■ **STATED TASK**:
Copy the entries below exactly. Images do not belong in the copy.

# Start of STORED DATA

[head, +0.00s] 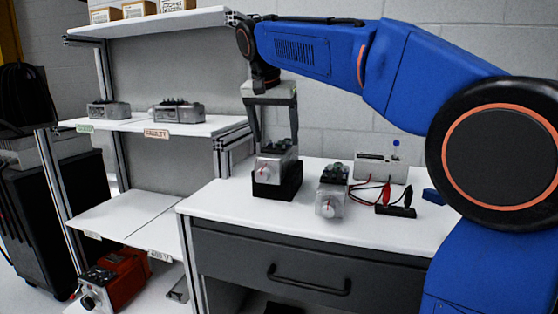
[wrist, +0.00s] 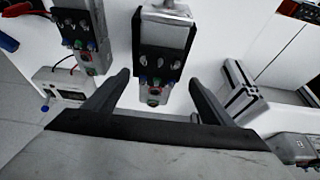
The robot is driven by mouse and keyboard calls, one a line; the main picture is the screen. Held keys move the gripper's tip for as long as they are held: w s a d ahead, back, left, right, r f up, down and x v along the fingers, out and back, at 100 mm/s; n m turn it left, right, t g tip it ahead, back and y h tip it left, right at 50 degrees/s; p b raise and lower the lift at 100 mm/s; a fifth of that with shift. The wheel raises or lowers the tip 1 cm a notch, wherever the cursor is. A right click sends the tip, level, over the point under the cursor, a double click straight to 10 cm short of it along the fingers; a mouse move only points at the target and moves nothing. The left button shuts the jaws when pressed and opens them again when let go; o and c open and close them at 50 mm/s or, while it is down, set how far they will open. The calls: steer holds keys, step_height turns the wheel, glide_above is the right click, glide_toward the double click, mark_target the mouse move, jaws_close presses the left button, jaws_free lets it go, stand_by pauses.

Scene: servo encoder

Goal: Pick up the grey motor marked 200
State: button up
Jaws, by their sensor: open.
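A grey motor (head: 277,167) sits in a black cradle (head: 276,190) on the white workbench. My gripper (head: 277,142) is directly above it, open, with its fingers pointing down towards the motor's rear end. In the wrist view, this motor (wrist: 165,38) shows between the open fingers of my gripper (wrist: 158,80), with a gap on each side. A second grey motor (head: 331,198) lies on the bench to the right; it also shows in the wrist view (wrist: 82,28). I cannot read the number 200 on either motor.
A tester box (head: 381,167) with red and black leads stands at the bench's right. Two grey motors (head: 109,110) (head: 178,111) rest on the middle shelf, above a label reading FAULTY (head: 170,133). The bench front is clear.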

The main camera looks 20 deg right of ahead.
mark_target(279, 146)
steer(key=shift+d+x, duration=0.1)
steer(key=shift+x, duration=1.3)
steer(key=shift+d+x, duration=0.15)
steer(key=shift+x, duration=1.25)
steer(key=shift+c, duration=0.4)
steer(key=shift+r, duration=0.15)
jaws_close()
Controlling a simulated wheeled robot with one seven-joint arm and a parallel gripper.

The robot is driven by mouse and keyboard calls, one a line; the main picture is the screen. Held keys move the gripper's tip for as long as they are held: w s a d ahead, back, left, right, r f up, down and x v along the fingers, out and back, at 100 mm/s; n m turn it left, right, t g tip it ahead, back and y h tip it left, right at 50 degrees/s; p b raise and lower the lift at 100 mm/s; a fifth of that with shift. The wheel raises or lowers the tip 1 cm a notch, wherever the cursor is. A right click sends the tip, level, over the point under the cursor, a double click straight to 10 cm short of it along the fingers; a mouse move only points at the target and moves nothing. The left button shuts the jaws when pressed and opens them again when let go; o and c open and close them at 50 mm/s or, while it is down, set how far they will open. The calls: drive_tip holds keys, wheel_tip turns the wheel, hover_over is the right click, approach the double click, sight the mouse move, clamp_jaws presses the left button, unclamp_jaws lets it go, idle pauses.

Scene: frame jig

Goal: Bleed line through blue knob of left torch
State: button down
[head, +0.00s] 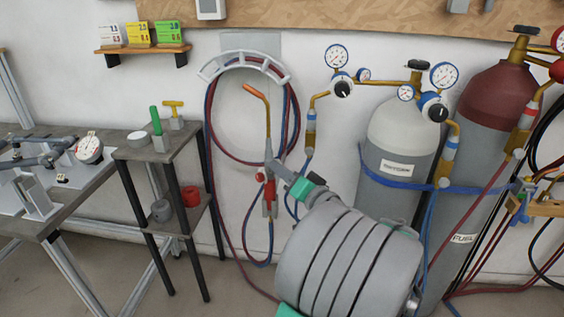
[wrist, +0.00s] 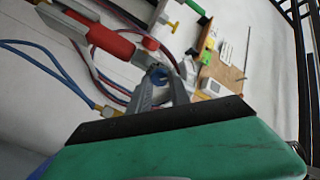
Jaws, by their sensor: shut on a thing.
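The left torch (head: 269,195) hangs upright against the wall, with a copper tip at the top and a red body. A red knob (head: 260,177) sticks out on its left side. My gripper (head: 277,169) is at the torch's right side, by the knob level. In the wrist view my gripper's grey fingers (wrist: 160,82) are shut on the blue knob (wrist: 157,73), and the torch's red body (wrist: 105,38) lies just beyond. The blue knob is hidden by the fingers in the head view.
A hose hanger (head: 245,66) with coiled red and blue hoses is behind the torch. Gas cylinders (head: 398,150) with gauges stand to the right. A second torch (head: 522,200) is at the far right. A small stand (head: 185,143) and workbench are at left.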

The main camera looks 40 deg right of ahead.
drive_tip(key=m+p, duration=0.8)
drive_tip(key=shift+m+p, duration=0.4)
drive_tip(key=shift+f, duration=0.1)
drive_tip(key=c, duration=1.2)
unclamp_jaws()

# End of STORED DATA

■ **EXERCISE SOLUTION**:
[head, +0.00s] 
[wrist, +0.00s] 
The robot is driven by mouse and keyboard calls, one a line; the main picture is the screen. Held keys move the gripper's tip for as long as they are held: w s a d ahead, back, left, right, r f up, down and x v along the fingers, out and back, at 100 mm/s; n m turn it left, right, t g tip it ahead, back and y h tip it left, right at 50 degrees/s; p b raise and lower the lift at 100 mm/s; a fifth of that with shift. The wheel raises or lowers the tip 1 cm a notch, wherever the cursor is. A right click sends the tip, level, over the point under the cursor, a double click straight to 10 cm short of it along the fingers; a mouse move only points at the target and moves nothing. The left button shuts the jaws when pressed and opens them again when let go; o and c open and close them at 50 mm/s or, while it is down, set how far they will open. The calls: steer holds keys, step_height turns the wheel, glide_above is the right click, glide_toward the double click, mark_target the mouse move, jaws_close presses the left button, jaws_free lets it go, stand_by pauses.

Scene: servo encoder

Goal: Pick up the grey motor marked 200
State: button up
Jaws, by their sensor: open.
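A grey motor (head: 277,167) sits in a black cradle (head: 276,190) on the white workbench. My gripper (head: 277,142) is directly above it, open, with its fingers pointing down towards the motor's rear end. In the wrist view, this motor (wrist: 165,38) shows between the open fingers of my gripper (wrist: 158,80), with a gap on each side. A second grey motor (head: 331,198) lies on the bench to the right; it also shows in the wrist view (wrist: 82,28). I cannot read the number 200 on either motor.
A tester box (head: 381,167) with red and black leads stands at the bench's right. Two grey motors (head: 109,110) (head: 178,111) rest on the middle shelf, above a label reading FAULTY (head: 170,133). The bench front is clear.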

The main camera looks 20 deg right of ahead.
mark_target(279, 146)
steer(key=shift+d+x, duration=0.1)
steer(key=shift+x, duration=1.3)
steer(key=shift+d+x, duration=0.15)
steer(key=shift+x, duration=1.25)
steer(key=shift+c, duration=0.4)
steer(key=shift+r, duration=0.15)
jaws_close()
Controlling a simulated wheeled robot with one seven-joint arm and a parallel gripper.

The robot is driven by mouse and keyboard calls, one a line; the main picture is the screen. Held keys move the gripper's tip for as long as they are held: w s a d ahead, back, left, right, r f up, down and x v along the fingers, out and back, at 100 mm/s; n m turn it left, right, t g tip it ahead, back and y h tip it left, right at 50 degrees/s; p b raise and lower the lift at 100 mm/s; a fifth of that with shift. The wheel raises or lowers the tip 1 cm a notch, wherever the cursor is. A right click sends the tip, level, over the point under the cursor, a double click straight to 10 cm short of it along the fingers; a mouse move only points at the target and moves nothing. The left button shuts the jaws when pressed and opens them again when let go; o and c open and close them at 50 mm/s or, while it is down, set how far they will open. The calls: drive_tip holds keys, wheel_tip turns the wheel, hover_over is the right click, approach the double click, sight the mouse move, clamp_jaws presses the left button, unclamp_jaws lets it go, idle pauses.

Scene: frame jig

Goal: Bleed line through blue knob of left torch
State: button down
[head, +0.00s] 
[wrist, +0.00s] 
Jaws, by their sensor: shut on a thing.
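The left torch (head: 269,195) hangs upright against the wall, with a copper tip at the top and a red body. A red knob (head: 260,177) sticks out on its left side. My gripper (head: 277,169) is at the torch's right side, by the knob level. In the wrist view my gripper's grey fingers (wrist: 160,82) are shut on the blue knob (wrist: 157,73), and the torch's red body (wrist: 105,38) lies just beyond. The blue knob is hidden by the fingers in the head view.
A hose hanger (head: 245,66) with coiled red and blue hoses is behind the torch. Gas cylinders (head: 398,150) with gauges stand to the right. A second torch (head: 522,200) is at the far right. A small stand (head: 185,143) and workbench are at left.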

The main camera looks 40 deg right of ahead.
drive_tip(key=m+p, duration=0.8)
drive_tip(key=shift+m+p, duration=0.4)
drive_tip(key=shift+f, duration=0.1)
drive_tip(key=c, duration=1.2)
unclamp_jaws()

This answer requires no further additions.